|It is easy to criticize. Authority. Administrators. Flawed systems. There is so much that is broken. Including us. Also ways to improve. Or get stuck.|
Even on a balmy February morning. No ice. No snow. No school. Well, not for the kids at Central HS who knew. Whose parents watch local news(!) When I saw students unloading from city buses at the high school as usual, I was confused. I checked for a notification and saw nothing; it was buried in a 6am email that my filter deemed Other than important. No missed calls about a school closing.
Communication. We have so many avenues, so many possible forms. And yet we miss each other so often. Sometimes we think we know better. Or would have done better. Perhaps.

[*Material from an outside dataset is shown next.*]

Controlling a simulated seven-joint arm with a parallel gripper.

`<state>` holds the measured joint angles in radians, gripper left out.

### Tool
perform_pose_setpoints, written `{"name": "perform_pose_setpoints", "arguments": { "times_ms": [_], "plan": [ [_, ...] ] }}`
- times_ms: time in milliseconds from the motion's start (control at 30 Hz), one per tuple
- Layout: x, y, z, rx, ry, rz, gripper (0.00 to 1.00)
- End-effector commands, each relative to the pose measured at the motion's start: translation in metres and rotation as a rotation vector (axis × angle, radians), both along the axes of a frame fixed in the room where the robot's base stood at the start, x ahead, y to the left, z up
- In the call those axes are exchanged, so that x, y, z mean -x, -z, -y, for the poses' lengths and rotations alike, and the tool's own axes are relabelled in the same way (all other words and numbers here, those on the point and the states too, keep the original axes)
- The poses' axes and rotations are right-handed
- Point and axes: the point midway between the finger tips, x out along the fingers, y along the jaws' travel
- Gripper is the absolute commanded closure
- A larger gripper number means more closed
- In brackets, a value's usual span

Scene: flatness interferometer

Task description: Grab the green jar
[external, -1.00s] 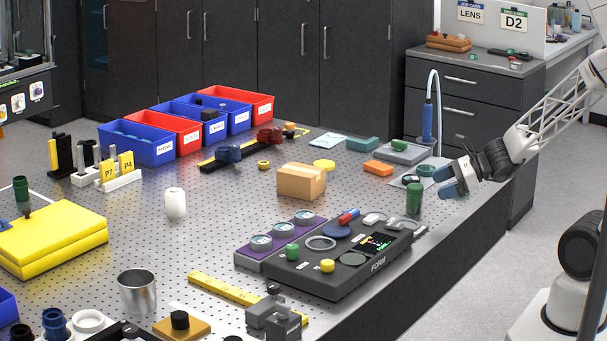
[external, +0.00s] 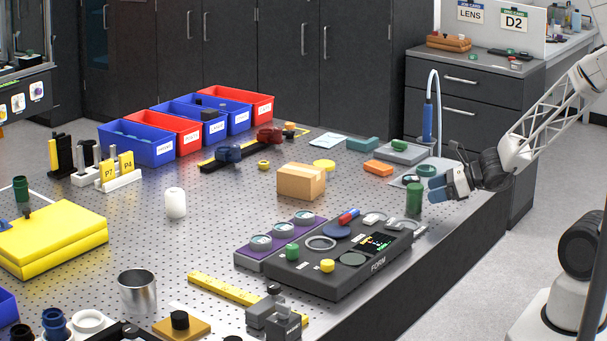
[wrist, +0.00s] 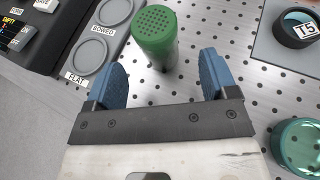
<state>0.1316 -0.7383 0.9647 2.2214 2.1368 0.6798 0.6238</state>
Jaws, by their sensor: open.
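The green jar (external: 414,199) stands upright near the right edge of the perforated table. In the wrist view its domed lid with small holes (wrist: 155,30) shows just ahead of the fingertips, between their lines and nearer the left finger. My gripper (external: 435,188) is open, with blue fingers pointing left toward the jar from its right side. In the wrist view the two fingers of my gripper (wrist: 162,75) are spread with nothing between them. The jar's base is partly hidden by its lid in the wrist view.
A dark instrument box (external: 335,262) with round pads lies left of the jar. A cardboard box (external: 301,181) stands farther left.

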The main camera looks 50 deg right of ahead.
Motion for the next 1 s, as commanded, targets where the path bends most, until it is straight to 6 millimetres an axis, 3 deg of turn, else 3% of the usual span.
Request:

The story of King David’s son Absalom’s rebellion is a revolting tale of violence and the power of words. David fled Jerusalem. Absalom wanted him dead. But David still loved him.
The king gave orders to Joab, Abishai, and Ittai: “For my sake, protect my boy Absalom.” All the troops heard what the king ordered regarding Absalom to all the commanders. 2 Samuel 18:5 (CEB)
But Joab often thought he knew better. Sometimes he did. The army commander was good at eliminating the competition. His insight had a long history with the king. He knew what David wanted to hear. He understood the impact of the word, the sword, and the counting of soldiers.
So when Absalom’s heavy tresses entangled him in a tree, Joab saw to it that he was killed. Ending the battle and the rebellion. Restoring David’s kingship and returning him to Jerusalem. But David wept.
So the victory that day was turned into mourning for all the troops because they heard that day that the king was grieving for his son. 2 Samuel 19:2(CEB)
We would like to distill the complicated stories into a simple moral. A tale of right and wrong. Mistakes and advice for future decisions. But life and leadership are complicated. For David, the Lord’s anointed. For his loyal commanders. For priests, wise women, and kingdom advisers. For us.
Today I am reminded. A quote from Francis of Assissi, that humans tend to live themselves into new ways of thinking more than think themselves into new ways of living from Richard Rohr’s reflection. And I consider how we do that.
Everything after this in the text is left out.